## BEGIN Records shown
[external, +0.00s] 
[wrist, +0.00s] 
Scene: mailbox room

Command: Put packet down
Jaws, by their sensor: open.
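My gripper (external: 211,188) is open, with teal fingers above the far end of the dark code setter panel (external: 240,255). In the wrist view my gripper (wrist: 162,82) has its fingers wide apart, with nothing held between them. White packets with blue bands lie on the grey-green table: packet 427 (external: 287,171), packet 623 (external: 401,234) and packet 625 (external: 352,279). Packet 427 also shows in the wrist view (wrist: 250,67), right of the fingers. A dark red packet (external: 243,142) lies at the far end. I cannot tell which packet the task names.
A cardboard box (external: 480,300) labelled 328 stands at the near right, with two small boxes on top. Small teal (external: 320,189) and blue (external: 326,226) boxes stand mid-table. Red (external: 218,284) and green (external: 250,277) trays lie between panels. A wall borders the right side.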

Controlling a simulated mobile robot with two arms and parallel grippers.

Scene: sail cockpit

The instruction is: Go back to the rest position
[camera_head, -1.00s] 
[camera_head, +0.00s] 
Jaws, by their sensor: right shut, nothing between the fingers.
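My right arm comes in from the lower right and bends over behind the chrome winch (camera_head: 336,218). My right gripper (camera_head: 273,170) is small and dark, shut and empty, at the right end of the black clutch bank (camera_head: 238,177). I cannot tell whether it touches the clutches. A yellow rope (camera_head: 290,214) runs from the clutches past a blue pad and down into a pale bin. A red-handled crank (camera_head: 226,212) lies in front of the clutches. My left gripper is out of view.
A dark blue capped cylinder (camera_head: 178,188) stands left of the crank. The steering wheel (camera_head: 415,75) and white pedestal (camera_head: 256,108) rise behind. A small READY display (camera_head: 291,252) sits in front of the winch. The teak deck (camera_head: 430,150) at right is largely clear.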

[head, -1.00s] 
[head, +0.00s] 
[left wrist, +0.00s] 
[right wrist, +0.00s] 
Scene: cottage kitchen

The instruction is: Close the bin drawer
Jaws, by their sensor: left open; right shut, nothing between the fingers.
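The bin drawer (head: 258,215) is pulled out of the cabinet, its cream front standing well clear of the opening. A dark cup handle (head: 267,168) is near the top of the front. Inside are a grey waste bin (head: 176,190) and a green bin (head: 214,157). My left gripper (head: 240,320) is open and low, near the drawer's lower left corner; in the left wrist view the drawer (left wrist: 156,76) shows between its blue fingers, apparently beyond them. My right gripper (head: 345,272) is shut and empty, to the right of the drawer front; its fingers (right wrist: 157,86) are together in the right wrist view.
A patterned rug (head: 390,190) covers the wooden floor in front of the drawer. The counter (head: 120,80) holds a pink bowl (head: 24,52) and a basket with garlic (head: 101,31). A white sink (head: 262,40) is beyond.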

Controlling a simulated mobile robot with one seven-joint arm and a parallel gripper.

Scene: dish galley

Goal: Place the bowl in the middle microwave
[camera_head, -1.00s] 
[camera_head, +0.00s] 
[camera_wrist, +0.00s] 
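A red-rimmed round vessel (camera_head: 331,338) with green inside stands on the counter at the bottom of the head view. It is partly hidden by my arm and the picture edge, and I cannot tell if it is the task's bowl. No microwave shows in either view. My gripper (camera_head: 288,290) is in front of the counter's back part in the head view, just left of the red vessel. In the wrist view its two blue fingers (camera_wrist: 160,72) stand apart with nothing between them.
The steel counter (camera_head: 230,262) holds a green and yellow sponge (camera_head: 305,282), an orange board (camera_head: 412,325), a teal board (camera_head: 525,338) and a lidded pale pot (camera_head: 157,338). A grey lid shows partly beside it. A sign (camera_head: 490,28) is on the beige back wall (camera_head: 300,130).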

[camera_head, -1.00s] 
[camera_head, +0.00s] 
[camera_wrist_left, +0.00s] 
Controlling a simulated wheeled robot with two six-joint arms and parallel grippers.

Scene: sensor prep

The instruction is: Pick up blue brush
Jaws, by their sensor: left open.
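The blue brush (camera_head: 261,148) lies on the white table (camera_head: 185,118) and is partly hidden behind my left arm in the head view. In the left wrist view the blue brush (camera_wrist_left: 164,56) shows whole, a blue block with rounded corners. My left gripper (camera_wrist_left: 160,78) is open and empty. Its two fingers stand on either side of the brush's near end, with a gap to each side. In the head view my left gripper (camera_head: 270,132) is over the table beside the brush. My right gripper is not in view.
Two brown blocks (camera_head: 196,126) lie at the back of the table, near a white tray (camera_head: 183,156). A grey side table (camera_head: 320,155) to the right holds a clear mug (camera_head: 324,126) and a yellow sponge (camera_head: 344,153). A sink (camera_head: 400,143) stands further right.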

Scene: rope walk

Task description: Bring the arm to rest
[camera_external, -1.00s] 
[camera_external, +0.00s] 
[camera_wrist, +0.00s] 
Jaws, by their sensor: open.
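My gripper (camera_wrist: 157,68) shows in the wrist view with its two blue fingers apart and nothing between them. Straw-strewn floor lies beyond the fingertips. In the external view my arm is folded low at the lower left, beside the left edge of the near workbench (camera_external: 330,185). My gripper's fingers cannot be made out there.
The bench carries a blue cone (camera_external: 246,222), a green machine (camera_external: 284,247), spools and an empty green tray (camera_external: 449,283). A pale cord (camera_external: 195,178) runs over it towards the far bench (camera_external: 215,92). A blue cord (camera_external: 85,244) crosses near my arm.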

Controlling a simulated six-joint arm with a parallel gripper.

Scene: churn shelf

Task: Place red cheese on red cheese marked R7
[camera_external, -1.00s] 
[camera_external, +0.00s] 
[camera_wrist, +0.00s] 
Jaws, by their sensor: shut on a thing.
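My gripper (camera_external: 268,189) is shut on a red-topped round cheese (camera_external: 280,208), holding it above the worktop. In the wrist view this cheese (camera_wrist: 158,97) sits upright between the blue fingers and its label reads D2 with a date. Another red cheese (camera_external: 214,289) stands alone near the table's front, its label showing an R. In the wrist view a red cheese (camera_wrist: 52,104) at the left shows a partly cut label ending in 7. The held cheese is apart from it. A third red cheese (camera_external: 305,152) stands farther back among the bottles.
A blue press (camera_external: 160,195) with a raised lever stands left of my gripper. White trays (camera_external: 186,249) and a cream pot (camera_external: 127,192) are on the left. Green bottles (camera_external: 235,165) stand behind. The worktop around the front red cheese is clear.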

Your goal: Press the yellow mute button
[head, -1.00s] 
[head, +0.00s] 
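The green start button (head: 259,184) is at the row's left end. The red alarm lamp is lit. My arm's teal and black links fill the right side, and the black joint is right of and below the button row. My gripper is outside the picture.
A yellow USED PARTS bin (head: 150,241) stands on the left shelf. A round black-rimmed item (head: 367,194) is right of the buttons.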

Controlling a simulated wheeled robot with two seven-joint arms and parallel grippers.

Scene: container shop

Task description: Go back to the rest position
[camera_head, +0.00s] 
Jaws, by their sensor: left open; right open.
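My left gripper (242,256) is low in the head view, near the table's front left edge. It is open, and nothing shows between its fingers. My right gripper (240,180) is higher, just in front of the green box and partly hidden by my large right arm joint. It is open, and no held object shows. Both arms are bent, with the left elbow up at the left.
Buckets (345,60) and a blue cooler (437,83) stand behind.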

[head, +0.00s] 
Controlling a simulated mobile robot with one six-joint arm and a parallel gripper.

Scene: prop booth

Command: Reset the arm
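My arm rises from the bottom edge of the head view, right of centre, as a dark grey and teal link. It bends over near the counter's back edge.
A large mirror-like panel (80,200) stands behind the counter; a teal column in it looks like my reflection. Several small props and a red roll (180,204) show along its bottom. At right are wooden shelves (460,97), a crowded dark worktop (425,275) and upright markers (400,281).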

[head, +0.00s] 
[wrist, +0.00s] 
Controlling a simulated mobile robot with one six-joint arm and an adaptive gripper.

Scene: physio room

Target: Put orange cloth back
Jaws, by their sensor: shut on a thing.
## END Records shown
Copy out all the entries shown above, character for character.

[external, +0.00s] 
[wrist, +0.00s] 
Scene: mailbox room

Command: Put packet down
Jaws, by their sensor: open.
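My gripper (external: 211,188) is open, with teal fingers above the far end of the dark code setter panel (external: 240,255). In the wrist view my gripper (wrist: 162,82) has its fingers wide apart, with nothing held between them. White packets with blue bands lie on the grey-green table: packet 427 (external: 287,171), packet 623 (external: 401,234) and packet 625 (external: 352,279). Packet 427 also shows in the wrist view (wrist: 250,67), right of the fingers. A dark red packet (external: 243,142) lies at the far end. I cannot tell which packet the task names.
A cardboard box (external: 480,300) labelled 328 stands at the near right, with two small boxes on top. Small teal (external: 320,189) and blue (external: 326,226) boxes stand mid-table. Red (external: 218,284) and green (external: 250,277) trays lie between panels. A wall borders the right side.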

Controlling a simulated mobile robot with two arms and parallel grippers.

Scene: sail cockpit

The instruction is: Go back to the rest position
[camera_head, -1.00s] 
[camera_head, +0.00s] 
Jaws, by their sensor: right shut, nothing between the fingers.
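My right arm comes in from the lower right and bends over behind the chrome winch (camera_head: 336,218). My right gripper (camera_head: 273,170) is small and dark, shut and empty, at the right end of the black clutch bank (camera_head: 238,177). I cannot tell whether it touches the clutches. A yellow rope (camera_head: 290,214) runs from the clutches past a blue pad and down into a pale bin. A red-handled crank (camera_head: 226,212) lies in front of the clutches. My left gripper is out of view.
A dark blue capped cylinder (camera_head: 178,188) stands left of the crank. The steering wheel (camera_head: 415,75) and white pedestal (camera_head: 256,108) rise behind. A small READY display (camera_head: 291,252) sits in front of the winch. The teak deck (camera_head: 430,150) at right is largely clear.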

[head, -1.00s] 
[head, +0.00s] 
[left wrist, +0.00s] 
[right wrist, +0.00s] 
Scene: cottage kitchen

The instruction is: Close the bin drawer
Jaws, by their sensor: left open; right shut, nothing between the fingers.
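The bin drawer (head: 258,215) is pulled out of the cabinet, its cream front standing well clear of the opening. A dark cup handle (head: 267,168) is near the top of the front. Inside are a grey waste bin (head: 176,190) and a green bin (head: 214,157). My left gripper (head: 240,320) is open and low, near the drawer's lower left corner; in the left wrist view the drawer (left wrist: 156,76) shows between its blue fingers, apparently beyond them. My right gripper (head: 345,272) is shut and empty, to the right of the drawer front; its fingers (right wrist: 157,86) are together in the right wrist view.
A patterned rug (head: 390,190) covers the wooden floor in front of the drawer. The counter (head: 120,80) holds a pink bowl (head: 24,52) and a basket with garlic (head: 101,31). A white sink (head: 262,40) is beyond.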

Controlling a simulated mobile robot with one seven-joint arm and a parallel gripper.

Scene: dish galley

Goal: Place the bowl in the middle microwave
[camera_head, -1.00s] 
[camera_head, +0.00s] 
[camera_wrist, +0.00s] 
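A red-rimmed round vessel (camera_head: 331,338) with green inside stands on the counter at the bottom of the head view. It is partly hidden by my arm and the picture edge, and I cannot tell if it is the task's bowl. No microwave shows in either view. My gripper (camera_head: 288,290) is in front of the counter's back part in the head view, just left of the red vessel. In the wrist view its two blue fingers (camera_wrist: 160,72) stand apart with nothing between them.
The steel counter (camera_head: 230,262) holds a green and yellow sponge (camera_head: 305,282), an orange board (camera_head: 412,325), a teal board (camera_head: 525,338) and a lidded pale pot (camera_head: 157,338). A grey lid shows partly beside it. A sign (camera_head: 490,28) is on the beige back wall (camera_head: 300,130).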

[camera_head, -1.00s] 
[camera_head, +0.00s] 
[camera_wrist_left, +0.00s] 
Controlling a simulated wheeled robot with two six-joint arms and parallel grippers.

Scene: sensor prep

The instruction is: Pick up blue brush
Jaws, by their sensor: left open.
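The blue brush (camera_head: 261,148) lies on the white table (camera_head: 185,118) and is partly hidden behind my left arm in the head view. In the left wrist view the blue brush (camera_wrist_left: 164,56) shows whole, a blue block with rounded corners. My left gripper (camera_wrist_left: 160,78) is open and empty. Its two fingers stand on either side of the brush's near end, with a gap to each side. In the head view my left gripper (camera_head: 270,132) is over the table beside the brush. My right gripper is not in view.
Two brown blocks (camera_head: 196,126) lie at the back of the table, near a white tray (camera_head: 183,156). A grey side table (camera_head: 320,155) to the right holds a clear mug (camera_head: 324,126) and a yellow sponge (camera_head: 344,153). A sink (camera_head: 400,143) stands further right.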

Scene: rope walk

Task description: Bring the arm to rest
[camera_external, -1.00s] 
[camera_external, +0.00s] 
[camera_wrist, +0.00s] 
Jaws, by their sensor: open.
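My gripper (camera_wrist: 157,68) shows in the wrist view with its two blue fingers apart and nothing between them. Straw-strewn floor lies beyond the fingertips. In the external view my arm is folded low at the lower left, beside the left edge of the near workbench (camera_external: 330,185). My gripper's fingers cannot be made out there.
The bench carries a blue cone (camera_external: 246,222), a green machine (camera_external: 284,247), spools and an empty green tray (camera_external: 449,283). A pale cord (camera_external: 195,178) runs over it towards the far bench (camera_external: 215,92). A blue cord (camera_external: 85,244) crosses near my arm.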

Controlling a simulated six-joint arm with a parallel gripper.

Scene: churn shelf

Task: Place red cheese on red cheese marked R7
[camera_external, -1.00s] 
[camera_external, +0.00s] 
[camera_wrist, +0.00s] 
Jaws, by their sensor: shut on a thing.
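My gripper (camera_external: 268,189) is shut on a red-topped round cheese (camera_external: 280,208), holding it above the worktop. In the wrist view this cheese (camera_wrist: 158,97) sits upright between the blue fingers and its label reads D2 with a date. Another red cheese (camera_external: 214,289) stands alone near the table's front, its label showing an R. In the wrist view a red cheese (camera_wrist: 52,104) at the left shows a partly cut label ending in 7. The held cheese is apart from it. A third red cheese (camera_external: 305,152) stands farther back among the bottles.
A blue press (camera_external: 160,195) with a raised lever stands left of my gripper. White trays (camera_external: 186,249) and a cream pot (camera_external: 127,192) are on the left. Green bottles (camera_external: 235,165) stand behind. The worktop around the front red cheese is clear.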

Your goal: Press the yellow mute button
[head, -1.00s] 
[head, +0.00s] 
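The green start button (head: 259,184) is at the row's left end. The red alarm lamp is lit. My arm's teal and black links fill the right side, and the black joint is right of and below the button row. My gripper is outside the picture.
A yellow USED PARTS bin (head: 150,241) stands on the left shelf. A round black-rimmed item (head: 367,194) is right of the buttons.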

Controlling a simulated wheeled robot with two seven-joint arms and parallel grippers.

Scene: container shop

Task description: Go back to the rest position
[camera_head, +0.00s] 
Jaws, by their sensor: left open; right open.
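My left gripper (242,256) is low in the head view, near the table's front left edge. It is open, and nothing shows between its fingers. My right gripper (240,180) is higher, just in front of the green box and partly hidden by my large right arm joint. It is open, and no held object shows. Both arms are bent, with the left elbow up at the left.
Buckets (345,60) and a blue cooler (437,83) stand behind.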

[head, +0.00s] 
Controlling a simulated mobile robot with one six-joint arm and a parallel gripper.

Scene: prop booth

Command: Reset the arm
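My arm rises from the bottom edge of the head view, right of centre, as a dark grey and teal link. It bends over near the counter's back edge.
A large mirror-like panel (80,200) stands behind the counter; a teal column in it looks like my reflection. Several small props and a red roll (180,204) show along its bottom. At right are wooden shelves (460,97), a crowded dark worktop (425,275) and upright markers (400,281).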

[head, +0.00s] 
[wrist, +0.00s] 
Controlling a simulated mobile robot with one six-joint arm and an adaptive gripper.

Scene: physio room

Target: Put orange cloth back
Jaws, by their sensor: shut on a thing.

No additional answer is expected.